Penegakan Keseimbangan Ketertiban dan Keadilan dalam Perbuatan Pidana Unjuk Rasa oleh Pengadilan

Hukum pidana Indonesia sendiri memberikan kerangka atas perbuatan unjuk rasa yang memiliki unsur pidana, yaitu perbuatan pidana unjuk rasa yang mengganggu ketertiban
Ilustrasi demonstrasi. Foto ; Freepik.com
Ilustrasi demonstrasi. Foto ; Freepik.com

Ketegangan sosial tidak menutup kemungkinan terjadinya penyampaian kegelisahan atau keresahan melalui saluran aspirasi di ruang terbuka, seperti unjuk rasa atau demonstrasi. 

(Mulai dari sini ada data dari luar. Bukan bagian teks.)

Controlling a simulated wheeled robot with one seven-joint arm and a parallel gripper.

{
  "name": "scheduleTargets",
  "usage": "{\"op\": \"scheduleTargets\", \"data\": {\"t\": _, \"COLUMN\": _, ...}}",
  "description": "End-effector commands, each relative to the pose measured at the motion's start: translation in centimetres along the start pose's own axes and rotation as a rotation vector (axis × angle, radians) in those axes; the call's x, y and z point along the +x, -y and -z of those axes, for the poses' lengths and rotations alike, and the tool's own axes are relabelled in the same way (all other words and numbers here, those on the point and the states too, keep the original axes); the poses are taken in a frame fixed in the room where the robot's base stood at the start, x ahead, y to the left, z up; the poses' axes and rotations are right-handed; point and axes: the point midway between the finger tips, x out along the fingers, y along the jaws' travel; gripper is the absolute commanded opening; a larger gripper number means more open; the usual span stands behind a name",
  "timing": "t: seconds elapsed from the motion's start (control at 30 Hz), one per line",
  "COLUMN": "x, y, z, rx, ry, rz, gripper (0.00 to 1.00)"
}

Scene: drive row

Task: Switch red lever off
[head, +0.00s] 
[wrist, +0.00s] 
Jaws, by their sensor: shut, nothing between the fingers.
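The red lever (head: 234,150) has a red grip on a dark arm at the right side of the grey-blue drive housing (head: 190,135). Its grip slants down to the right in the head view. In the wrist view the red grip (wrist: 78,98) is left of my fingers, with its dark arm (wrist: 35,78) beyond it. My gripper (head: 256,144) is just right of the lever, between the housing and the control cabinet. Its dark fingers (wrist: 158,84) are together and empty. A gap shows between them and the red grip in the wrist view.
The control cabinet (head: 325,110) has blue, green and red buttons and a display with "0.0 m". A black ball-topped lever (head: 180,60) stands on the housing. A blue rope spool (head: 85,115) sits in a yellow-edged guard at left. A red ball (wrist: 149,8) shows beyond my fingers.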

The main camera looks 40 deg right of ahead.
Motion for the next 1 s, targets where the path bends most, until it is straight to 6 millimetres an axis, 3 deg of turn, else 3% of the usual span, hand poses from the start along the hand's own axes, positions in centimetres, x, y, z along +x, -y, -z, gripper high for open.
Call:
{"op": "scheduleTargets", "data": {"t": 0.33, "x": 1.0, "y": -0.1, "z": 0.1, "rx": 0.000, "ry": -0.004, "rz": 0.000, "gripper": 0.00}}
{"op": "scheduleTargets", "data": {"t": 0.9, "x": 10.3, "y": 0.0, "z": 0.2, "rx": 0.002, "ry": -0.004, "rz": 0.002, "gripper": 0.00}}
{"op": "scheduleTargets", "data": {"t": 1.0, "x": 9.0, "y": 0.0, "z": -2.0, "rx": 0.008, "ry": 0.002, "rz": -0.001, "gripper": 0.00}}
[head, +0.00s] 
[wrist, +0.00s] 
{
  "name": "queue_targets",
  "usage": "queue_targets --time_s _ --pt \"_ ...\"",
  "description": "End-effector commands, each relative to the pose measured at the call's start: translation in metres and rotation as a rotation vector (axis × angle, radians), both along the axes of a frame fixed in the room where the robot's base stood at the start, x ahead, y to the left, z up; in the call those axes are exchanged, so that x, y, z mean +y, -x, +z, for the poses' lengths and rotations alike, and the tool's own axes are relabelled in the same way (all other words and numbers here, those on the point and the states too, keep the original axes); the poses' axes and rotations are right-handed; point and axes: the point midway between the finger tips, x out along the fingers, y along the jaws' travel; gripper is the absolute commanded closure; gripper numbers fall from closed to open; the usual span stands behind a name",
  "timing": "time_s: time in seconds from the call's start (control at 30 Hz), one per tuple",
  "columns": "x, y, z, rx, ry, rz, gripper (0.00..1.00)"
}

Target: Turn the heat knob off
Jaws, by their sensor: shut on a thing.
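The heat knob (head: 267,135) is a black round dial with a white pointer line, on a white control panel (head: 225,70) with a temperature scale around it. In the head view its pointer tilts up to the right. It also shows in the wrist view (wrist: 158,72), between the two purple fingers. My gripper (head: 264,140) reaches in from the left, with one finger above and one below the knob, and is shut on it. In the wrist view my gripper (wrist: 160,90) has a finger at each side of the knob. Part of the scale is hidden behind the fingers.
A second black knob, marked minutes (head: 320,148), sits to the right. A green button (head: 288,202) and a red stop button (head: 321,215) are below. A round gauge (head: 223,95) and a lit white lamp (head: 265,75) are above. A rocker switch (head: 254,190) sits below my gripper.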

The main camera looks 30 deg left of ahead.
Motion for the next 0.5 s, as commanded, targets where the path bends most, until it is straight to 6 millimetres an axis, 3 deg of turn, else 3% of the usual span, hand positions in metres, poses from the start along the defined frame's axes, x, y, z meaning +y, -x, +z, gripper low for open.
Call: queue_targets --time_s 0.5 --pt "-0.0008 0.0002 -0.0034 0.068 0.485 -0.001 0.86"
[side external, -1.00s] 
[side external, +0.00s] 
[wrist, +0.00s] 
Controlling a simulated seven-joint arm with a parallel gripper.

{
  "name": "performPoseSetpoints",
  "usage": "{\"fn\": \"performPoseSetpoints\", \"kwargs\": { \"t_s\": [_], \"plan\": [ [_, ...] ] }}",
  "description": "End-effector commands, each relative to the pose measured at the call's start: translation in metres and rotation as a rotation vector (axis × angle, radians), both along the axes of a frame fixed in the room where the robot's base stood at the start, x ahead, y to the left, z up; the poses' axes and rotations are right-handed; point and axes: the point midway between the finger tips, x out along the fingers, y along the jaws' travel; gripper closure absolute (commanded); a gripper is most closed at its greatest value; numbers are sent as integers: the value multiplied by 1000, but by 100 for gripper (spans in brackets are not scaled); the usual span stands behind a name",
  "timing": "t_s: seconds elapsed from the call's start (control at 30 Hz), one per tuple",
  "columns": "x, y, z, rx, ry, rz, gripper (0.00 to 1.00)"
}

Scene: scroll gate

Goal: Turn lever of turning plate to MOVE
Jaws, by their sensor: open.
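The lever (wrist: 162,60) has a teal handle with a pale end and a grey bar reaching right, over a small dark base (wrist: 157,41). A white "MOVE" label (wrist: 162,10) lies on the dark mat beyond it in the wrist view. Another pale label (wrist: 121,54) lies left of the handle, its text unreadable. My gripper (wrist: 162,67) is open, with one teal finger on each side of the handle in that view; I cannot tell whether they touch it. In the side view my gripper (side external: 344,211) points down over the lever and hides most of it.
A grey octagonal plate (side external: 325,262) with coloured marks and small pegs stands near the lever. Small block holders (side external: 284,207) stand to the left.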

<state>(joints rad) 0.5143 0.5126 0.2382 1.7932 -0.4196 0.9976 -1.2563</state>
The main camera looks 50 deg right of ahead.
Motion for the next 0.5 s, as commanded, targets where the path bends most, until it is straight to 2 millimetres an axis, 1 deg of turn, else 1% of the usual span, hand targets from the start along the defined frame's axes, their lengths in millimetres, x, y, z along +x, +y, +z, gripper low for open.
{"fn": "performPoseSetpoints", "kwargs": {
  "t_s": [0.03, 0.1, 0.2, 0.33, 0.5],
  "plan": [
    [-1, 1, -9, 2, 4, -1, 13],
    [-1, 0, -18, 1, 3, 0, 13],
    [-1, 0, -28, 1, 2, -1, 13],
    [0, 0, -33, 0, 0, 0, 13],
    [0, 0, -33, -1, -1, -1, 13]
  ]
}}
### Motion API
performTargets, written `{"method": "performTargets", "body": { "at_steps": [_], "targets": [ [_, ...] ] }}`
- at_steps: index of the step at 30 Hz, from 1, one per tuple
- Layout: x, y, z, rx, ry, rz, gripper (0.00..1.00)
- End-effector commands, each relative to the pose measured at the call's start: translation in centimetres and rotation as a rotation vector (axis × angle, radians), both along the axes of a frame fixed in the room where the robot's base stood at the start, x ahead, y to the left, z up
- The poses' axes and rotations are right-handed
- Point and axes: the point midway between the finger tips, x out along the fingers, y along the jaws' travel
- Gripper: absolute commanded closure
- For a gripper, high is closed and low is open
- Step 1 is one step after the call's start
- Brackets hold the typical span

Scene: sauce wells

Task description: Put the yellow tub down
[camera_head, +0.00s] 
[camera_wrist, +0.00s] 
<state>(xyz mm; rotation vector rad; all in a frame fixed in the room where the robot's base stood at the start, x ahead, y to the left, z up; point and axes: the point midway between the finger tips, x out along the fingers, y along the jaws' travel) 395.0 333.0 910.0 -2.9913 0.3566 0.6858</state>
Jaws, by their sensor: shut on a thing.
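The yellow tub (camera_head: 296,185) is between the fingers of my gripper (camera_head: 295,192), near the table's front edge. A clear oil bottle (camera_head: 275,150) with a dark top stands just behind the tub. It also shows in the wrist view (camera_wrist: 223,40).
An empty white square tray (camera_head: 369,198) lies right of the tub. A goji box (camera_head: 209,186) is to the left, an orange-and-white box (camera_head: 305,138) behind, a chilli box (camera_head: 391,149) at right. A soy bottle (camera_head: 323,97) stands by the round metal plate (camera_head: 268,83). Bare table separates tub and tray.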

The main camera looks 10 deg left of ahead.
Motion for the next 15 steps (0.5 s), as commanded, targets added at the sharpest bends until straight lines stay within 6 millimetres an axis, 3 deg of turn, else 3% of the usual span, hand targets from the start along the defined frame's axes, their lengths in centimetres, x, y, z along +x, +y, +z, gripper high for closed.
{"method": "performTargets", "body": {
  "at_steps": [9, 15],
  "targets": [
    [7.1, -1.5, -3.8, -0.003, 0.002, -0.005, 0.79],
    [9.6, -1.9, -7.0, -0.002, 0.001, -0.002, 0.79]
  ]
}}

Permasalahan timbul ketika penyampaian aspirasi tersebut, tidak menganut aturan yang ditujukan melindungi para pengunjuk rasa maupun penerima aspirasi.

Hukum pidana Indonesia sendiri memberikan kerangka atas perbuatan unjuk rasa yang memiliki unsur pidana, yaitu perbuatan pidana unjuk rasa yang mengganggu ketertiban umum sebagaimana diatur dalam Pasal 256 Undang-Undang Nomor 1 Tahun 2023 tentang Kitab Undang-Undang Hukum Pidana Nasional (KUHP Nasional).

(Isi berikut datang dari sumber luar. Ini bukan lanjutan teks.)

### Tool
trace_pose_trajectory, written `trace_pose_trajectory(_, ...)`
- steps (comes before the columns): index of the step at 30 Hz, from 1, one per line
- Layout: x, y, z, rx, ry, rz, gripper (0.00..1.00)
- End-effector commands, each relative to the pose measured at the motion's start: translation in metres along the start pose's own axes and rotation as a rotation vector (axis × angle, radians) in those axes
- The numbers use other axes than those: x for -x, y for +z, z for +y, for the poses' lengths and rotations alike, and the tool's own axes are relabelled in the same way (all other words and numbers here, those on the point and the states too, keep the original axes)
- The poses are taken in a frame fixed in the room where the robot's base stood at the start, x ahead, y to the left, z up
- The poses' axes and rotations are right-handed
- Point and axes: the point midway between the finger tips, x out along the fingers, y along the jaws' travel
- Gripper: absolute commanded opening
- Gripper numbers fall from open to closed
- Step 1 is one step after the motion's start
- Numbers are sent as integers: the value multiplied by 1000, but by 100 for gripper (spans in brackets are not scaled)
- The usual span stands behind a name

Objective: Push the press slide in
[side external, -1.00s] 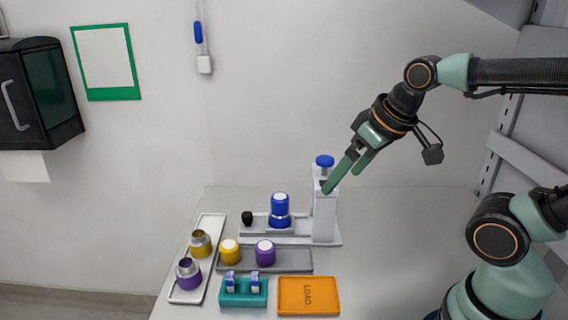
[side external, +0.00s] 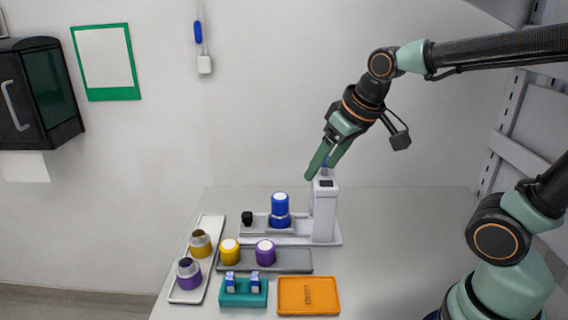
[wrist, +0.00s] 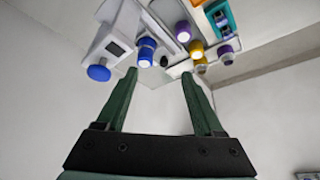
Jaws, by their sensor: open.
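The pale grey press stands at the back of the table, with its upright post (side external: 325,215) at the right end of a flat base. A blue assembly (side external: 280,210) of stacked parts sits on the press slide (side external: 281,232), left of the post. A black knob (side external: 247,218) is at the left end of the slide. The post's blue top knob (wrist: 98,72) shows in the wrist view; my fingers mostly cover it in the side view. My gripper (side external: 321,170) is open and empty, its fingers pointing down just above and behind the post top. Contact cannot be told.
A grey tray (side external: 295,266) with a yellow and a purple capped part lies in front of the press. A white tray (side external: 213,228) with two metal-topped parts is at the left. A teal rack (side external: 243,299) and an orange load tray (side external: 308,296) are at the front.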

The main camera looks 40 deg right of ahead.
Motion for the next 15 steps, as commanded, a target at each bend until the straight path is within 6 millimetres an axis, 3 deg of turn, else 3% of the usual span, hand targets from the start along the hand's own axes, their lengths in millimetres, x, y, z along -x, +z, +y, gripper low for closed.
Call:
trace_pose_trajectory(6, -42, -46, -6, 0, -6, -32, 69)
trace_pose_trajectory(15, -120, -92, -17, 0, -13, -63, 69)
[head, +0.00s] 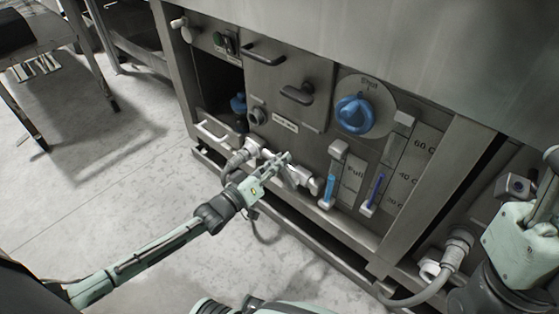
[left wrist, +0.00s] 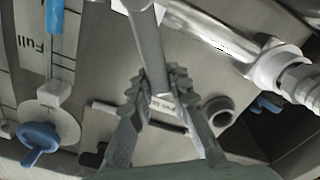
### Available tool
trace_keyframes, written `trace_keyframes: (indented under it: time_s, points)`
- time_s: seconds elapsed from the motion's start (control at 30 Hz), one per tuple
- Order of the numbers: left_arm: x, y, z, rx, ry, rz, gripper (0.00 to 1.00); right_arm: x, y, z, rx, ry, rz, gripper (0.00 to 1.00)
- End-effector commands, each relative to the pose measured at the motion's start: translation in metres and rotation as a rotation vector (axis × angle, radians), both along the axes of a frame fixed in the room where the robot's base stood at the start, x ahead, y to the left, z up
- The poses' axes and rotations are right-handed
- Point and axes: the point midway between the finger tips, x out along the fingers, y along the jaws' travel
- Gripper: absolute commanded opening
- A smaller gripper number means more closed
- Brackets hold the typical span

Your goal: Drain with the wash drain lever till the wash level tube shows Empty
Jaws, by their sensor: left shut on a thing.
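The wash drain lever (left wrist: 146,40) is a grey rod standing out from a pale valve body (head: 303,178) low on the washer's front panel. My left gripper (head: 284,160) is shut on it; in the left wrist view both ridged fingers (left wrist: 160,92) press the rod from either side. The wash level tube (head: 330,186) is right of the valve, with a "Full" label beside it. In the left wrist view its blue column (left wrist: 55,14) ends below the "Full" mark, with clear tube above. The Empty mark is not readable.
A second tube (head: 375,188) with a dark blue column stands beside a temperature scale. A blue round knob (head: 355,114) and a dark handle (head: 297,94) are above. A hose (head: 236,160) joins the pipe at left. Open floor (head: 100,210) lies at left.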

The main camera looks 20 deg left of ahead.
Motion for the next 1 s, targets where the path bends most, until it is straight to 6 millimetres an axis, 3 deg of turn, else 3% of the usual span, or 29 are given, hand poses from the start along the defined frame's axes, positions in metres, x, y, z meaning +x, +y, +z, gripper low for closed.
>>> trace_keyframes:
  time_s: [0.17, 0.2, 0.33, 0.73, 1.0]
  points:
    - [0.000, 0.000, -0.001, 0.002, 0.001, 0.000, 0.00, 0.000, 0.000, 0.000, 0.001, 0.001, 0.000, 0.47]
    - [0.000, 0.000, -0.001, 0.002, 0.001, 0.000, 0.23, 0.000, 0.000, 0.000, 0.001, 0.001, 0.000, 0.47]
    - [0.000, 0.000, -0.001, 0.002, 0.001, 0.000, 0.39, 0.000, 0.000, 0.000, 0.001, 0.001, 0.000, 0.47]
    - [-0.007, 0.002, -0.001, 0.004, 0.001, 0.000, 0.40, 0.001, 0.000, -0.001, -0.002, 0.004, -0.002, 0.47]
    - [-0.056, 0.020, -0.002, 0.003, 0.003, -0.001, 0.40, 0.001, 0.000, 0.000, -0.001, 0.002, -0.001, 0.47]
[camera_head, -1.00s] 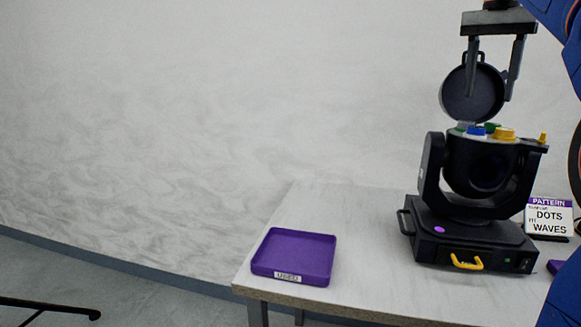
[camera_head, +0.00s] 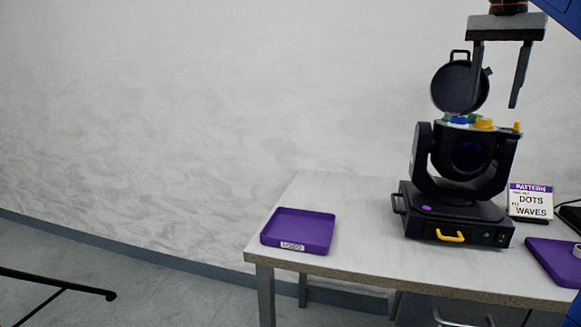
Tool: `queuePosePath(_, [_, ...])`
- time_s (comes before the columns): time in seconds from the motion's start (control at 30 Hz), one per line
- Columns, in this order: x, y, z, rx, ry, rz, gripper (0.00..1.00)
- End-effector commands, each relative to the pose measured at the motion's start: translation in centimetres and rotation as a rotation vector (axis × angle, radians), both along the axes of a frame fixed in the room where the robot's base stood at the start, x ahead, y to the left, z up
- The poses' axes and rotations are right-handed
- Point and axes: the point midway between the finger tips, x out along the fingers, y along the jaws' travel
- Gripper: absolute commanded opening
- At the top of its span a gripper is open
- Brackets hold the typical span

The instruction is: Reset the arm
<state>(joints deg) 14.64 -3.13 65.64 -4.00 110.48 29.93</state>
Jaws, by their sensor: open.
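My gripper (camera_head: 492,98) is open and empty at the upper right. Its two fingers point down, above and in front of the black moving-head light (camera_head: 458,165) in the picture. My arm enters from the top right corner. The light stands upright on the table, with its round lid (camera_head: 460,86) raised. Blue, green and yellow pieces show on its top, and a yellow handle (camera_head: 450,236) is on its base. I cannot tell the exact gap between the fingers and the light.
A purple tray (camera_head: 298,231) labelled "USED" lies empty on the table's left end. A sign (camera_head: 530,201) reading "PATTERN", "DOTS" and "WAVES" stands right of the light. Another purple tray (camera_head: 553,262) is at the right edge. A black rail (camera_head: 60,283) is at lower left.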

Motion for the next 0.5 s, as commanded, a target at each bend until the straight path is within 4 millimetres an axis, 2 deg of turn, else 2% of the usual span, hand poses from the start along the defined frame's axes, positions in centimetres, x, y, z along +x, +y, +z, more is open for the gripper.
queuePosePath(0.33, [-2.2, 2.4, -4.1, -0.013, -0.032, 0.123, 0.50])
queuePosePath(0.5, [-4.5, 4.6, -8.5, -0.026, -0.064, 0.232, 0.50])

Selain itu, berikan ancaman pidana unjuk rasa yang mengandung perbuatan pengrusakan barang atau kekerasan terhadap orang, yang diatur dalam Pasal 170 Kitab Undang-Undang Hukum Pidana Lama atau Pasal 262 KUHP Nasional.

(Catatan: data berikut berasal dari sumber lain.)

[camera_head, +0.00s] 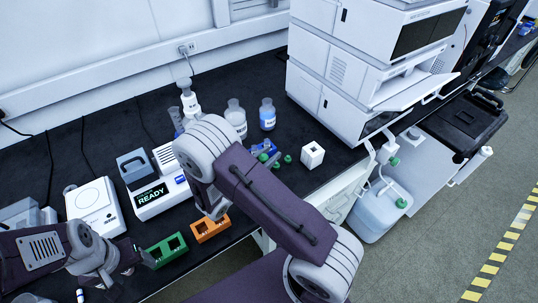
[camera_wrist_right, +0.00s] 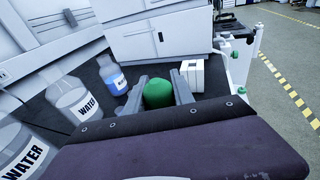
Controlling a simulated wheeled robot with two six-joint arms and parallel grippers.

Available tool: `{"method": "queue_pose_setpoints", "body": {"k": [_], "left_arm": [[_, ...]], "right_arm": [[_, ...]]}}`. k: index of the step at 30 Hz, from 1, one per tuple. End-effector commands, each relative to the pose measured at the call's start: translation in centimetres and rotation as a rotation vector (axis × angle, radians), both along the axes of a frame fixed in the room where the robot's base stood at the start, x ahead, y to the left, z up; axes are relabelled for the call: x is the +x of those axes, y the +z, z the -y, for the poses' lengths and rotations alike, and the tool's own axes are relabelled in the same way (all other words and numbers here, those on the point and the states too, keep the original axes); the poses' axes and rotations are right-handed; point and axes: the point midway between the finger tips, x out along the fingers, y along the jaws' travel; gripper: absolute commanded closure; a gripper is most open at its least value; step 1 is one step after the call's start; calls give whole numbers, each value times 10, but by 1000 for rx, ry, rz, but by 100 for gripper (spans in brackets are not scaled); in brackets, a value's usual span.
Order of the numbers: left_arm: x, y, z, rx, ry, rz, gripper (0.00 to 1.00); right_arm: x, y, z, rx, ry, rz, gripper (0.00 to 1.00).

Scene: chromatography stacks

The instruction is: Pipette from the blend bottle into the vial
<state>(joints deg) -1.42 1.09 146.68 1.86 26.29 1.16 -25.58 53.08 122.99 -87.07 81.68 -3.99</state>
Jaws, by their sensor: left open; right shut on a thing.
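My right gripper (camera_wrist_right: 159,82) is shut on a green rounded thing (camera_wrist_right: 158,97) between its two grey fingers. Only the top of this thing shows, so I cannot tell whether it is a pipette. I cannot tell which bottle is the blend. My left gripper (camera_head: 147,258) is open and empty beside a green block (camera_head: 168,250). A small vial-like thing (camera_head: 80,296) shows at the lower left.
An orange block (camera_head: 211,228) sits at the bench's front edge. A device reading READY (camera_head: 152,196) and a white balance (camera_head: 94,206) stand left. Small green caps (camera_head: 288,159) and a white cube (camera_head: 312,155) lie right of my forearm. The instrument stack (camera_head: 350,62) stands behind.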

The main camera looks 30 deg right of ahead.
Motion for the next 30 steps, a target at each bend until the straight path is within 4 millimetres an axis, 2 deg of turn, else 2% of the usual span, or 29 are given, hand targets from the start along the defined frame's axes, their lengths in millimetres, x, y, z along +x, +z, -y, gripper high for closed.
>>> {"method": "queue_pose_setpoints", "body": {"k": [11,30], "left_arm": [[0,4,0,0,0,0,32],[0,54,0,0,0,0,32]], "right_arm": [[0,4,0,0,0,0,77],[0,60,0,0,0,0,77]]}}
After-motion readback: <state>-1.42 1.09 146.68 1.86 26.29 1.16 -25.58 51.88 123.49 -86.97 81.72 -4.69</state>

Sebelum mengkaji aspek yuridis, perlu dipahami secara sosiologis ada pemaknaan berkaitan dengan unjuk rasa yang sarat dengan kekerasan atau anarkis. 

Dalam buku No Justice, No Peace: The Ethics of Violent Protests (2025) yang ditulis oleh Avia Pasternak, perlu ada pembedaan antara protes dengan kekerasan perlawanan politis dengan kekerasan. 

Menurut Pasternak, protes dengan kekerasan memiliki ciri khas dilakukan oleh warga biasa dan bukan individu yang terlatih atas konflik kekerasan atau bersenjata, dipicu peristiwa spesifik seperti kekerasan polisi, bersifat spontan dan tidak terorganisir, tidak bertujuan menggulingkan pemerintah, tingkat kekerasan rendah dan tidak membahayakan, serta peserta merasakan euforia dari kekacauan sementara. 

Berbeda protes dengan kekerasan, perlawanan politis dengan kekerasan memiliki tujuan politis berjangka pendek dan panjang, serta identik dengan upaya menggulingkan pemerintahan.

Dari aspek yuridis, baik Pasal 256 KUHP Nasional, Pasal 170 KUHP Lama, ataupun Pasal 262 KUHP Nasional tidak ditujukan menganalisis aspek sosiologis dari peristiwa pidana yang diduga terjadi. Namun, ditujukan mengidentifikasi akibat nyata dari perbuatan pidana dalam pasal-pasal tersebut.

Pasternak berargumen, meskipun kerangka hukum perbuatan pidana demonstrasi kaku atau rigid, namun perlu keseimbangan analisis hukum aparatur penegak hukum atas keunikan fenomena unjuk rasa. 

Dari Pengadilan, pendekatan yang terlalu kaku dalam menerapkan Pasal 256, 170, atau 262 dapat mengabaikan akar permasalahan yang memicu protes. Sebaliknya, pendekatan terlalu permisif berpotensi menciptakan praktik hukum yang berbahaya bagi ketertiban umum.

Untuk itu, perlu adanya pertimbangan yang menyeimbangkan hukum dan keadilan restoratif. Pengadilan perlu mempertimbangkan faktor-faktor seperti latar belakang sosial pelaku, proporsionalitas dakwaan dengan tingkat kekerasan yang dilakukan, dan potensi dampak putusan terhadap dialog demokratis. 

Pendekatan ini, tidak berarti membenarkan kekerasan, melainkan mengakui kompleksitas fenomena protes dalam masyarakat demokratis.

Pengadilan harus berhati-hati dan produk hukum seperti putusan wajib mencerminkan pemahaman mendalam tentang dinamika sosial, sambil tetap menjaga supremasi hukum.